*WRITTEN EXERCISE*
Check each line of the listing for the string "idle", count the lines that have it, and answer with that number only.

*PROVIDED ENTRIES*
-- BEGIN --

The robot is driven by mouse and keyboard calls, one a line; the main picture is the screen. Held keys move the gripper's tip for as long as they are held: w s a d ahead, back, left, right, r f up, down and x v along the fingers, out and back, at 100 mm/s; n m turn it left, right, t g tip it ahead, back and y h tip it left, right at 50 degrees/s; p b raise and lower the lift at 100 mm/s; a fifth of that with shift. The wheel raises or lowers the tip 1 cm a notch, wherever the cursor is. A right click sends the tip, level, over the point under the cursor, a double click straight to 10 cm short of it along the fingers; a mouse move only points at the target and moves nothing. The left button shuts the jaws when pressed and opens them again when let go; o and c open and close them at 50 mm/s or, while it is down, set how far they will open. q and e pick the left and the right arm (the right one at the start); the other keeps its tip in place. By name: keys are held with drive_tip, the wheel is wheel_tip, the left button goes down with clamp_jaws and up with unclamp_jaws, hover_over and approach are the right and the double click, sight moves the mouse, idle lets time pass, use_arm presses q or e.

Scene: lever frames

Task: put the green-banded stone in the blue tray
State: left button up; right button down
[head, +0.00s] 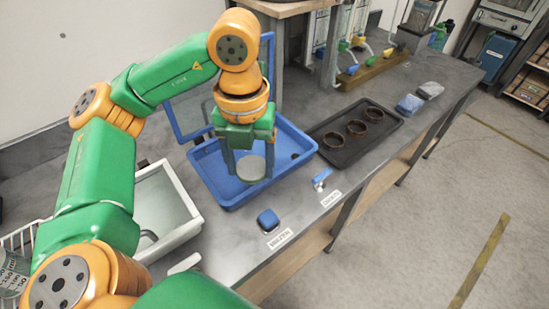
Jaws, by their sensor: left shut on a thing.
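The blue tray (229,197) sits on the grey bench in the middle of the view. My left gripper (250,163) points down over the tray. It is shut on a pale grey-green round stone (251,173), with one finger on each side. Whether the stone touches the tray floor or hangs just above it, I cannot tell. A green band is not clear at this size. My right gripper is not in view.
A black tray (337,153) with three dark rings stands right of the blue tray. A dark blue block (268,220) and a small blue-and-silver item (321,179) lie near the front edge by labels. A white basin (168,213) is at left.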

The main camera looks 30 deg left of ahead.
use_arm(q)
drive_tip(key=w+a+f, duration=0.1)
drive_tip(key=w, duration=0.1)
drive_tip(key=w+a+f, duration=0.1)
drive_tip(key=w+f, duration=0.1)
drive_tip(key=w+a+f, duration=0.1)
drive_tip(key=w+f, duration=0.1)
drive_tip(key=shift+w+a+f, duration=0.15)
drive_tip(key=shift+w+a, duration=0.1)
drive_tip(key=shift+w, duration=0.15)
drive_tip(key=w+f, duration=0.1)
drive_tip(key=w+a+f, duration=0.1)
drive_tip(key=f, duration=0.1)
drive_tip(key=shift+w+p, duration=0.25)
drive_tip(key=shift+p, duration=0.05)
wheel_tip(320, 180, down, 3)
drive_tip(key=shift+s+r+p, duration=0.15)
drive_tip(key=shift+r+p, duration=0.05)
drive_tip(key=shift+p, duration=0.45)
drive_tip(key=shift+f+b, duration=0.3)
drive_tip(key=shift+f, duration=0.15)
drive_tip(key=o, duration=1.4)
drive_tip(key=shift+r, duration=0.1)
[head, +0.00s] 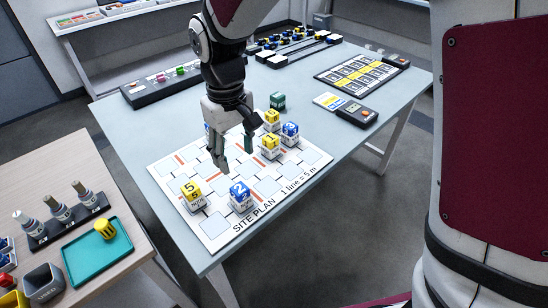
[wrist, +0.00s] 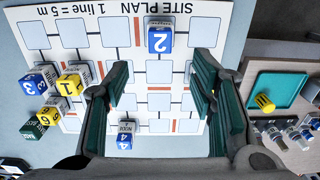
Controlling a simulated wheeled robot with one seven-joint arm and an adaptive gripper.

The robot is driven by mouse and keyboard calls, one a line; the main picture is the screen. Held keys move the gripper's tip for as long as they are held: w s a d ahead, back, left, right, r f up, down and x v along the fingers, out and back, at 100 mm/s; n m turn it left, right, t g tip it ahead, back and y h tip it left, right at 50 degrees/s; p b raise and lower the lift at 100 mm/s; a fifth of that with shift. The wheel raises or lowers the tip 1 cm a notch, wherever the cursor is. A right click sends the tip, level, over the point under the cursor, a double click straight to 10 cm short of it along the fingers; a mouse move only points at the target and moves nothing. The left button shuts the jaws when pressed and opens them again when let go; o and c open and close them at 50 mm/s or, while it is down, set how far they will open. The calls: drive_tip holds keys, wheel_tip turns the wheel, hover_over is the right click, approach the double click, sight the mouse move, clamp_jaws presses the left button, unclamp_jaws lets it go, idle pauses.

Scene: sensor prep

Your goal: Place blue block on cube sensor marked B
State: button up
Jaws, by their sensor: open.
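Several numbered cubes with blue or yellow tops and white lower parts stand on the site plan board (head: 215,225). Blue 2 (head: 240,193) is at the front and also shows in the wrist view (wrist: 158,38). Blue 3 (head: 290,130) is at the right, beside yellow 1 (head: 270,143). Blue 4 (wrist: 125,138) shows near the board's edge in the wrist view; my arm mostly hides it in the head view. I cannot read a B mark on any cube. My gripper (head: 236,156) is open and empty above the board's middle, pointing down, behind blue 2.
Yellow 5 (head: 192,190) stands at the board's left. Yellow 6 (head: 272,118) and a green cube (head: 277,100) stand toward the back. A black meter (head: 362,114) lies right of the board. A teal tray (head: 83,272) holds a yellow cylinder (head: 105,229) on the side table.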

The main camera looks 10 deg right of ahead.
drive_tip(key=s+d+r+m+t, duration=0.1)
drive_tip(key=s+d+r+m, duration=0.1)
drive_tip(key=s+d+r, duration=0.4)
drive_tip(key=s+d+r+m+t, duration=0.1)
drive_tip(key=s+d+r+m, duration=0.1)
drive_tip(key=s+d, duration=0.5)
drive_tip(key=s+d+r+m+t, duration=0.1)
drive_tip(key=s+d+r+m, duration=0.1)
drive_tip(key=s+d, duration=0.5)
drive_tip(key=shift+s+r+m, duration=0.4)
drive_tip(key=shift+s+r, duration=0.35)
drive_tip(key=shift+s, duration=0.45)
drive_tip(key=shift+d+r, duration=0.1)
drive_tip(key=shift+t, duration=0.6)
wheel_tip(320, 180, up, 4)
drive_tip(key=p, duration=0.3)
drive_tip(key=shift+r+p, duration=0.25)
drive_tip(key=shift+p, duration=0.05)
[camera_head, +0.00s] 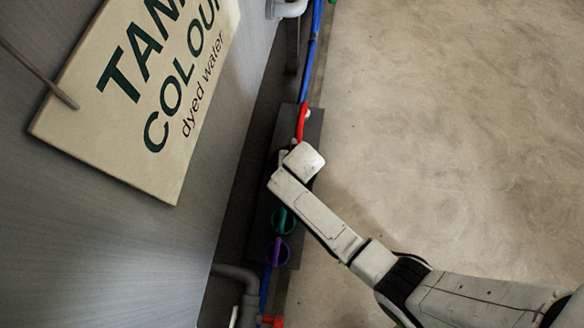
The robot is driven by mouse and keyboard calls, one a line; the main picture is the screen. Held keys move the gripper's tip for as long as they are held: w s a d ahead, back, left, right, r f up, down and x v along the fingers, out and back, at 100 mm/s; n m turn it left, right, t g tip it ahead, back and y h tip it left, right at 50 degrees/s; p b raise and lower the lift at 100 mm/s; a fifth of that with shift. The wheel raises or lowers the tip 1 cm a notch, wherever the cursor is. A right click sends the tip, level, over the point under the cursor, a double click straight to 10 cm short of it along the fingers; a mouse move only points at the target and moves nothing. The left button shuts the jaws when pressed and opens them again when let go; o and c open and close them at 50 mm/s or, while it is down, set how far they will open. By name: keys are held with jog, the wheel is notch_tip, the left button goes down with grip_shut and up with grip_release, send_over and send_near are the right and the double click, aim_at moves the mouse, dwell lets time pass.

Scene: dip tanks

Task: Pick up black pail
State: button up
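I see no black pail in this view. My arm reaches in from the lower right, and its pale end, where my gripper (303,160) is, sits over a dark board at the foot of the grey wall. The fingers are hidden beneath or behind the wrist, so I cannot tell whether they are open or shut, or whether they hold anything.
A cream sign (150,95) about dyed water hangs on the grey tank wall (95,260). A blue pipe (314,45) runs along its foot, with red (302,122), green (283,221) and purple (277,251) fittings at the dark board (261,215). Concrete floor (460,130) at right is clear.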

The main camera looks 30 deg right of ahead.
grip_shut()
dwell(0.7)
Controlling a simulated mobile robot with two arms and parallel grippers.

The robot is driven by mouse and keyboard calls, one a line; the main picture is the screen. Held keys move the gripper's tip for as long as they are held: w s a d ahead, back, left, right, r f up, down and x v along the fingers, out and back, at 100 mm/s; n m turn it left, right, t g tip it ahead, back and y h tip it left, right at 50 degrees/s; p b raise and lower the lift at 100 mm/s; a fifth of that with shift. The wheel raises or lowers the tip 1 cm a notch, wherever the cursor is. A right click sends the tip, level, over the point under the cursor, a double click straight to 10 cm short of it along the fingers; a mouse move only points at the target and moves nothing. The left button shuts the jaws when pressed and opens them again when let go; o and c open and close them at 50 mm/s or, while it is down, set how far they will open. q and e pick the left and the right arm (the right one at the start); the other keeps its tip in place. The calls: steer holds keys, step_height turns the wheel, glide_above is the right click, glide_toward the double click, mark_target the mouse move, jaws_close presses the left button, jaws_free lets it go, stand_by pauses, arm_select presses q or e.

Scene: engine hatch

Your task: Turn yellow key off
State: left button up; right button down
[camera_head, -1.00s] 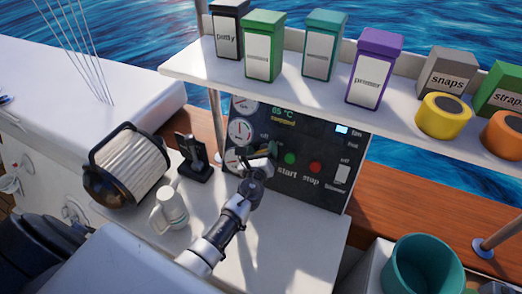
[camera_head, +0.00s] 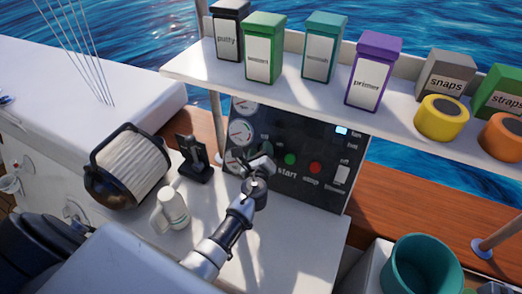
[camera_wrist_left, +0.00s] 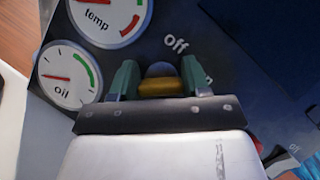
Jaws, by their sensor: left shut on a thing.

-- END --

*TASK RESPONSE*
2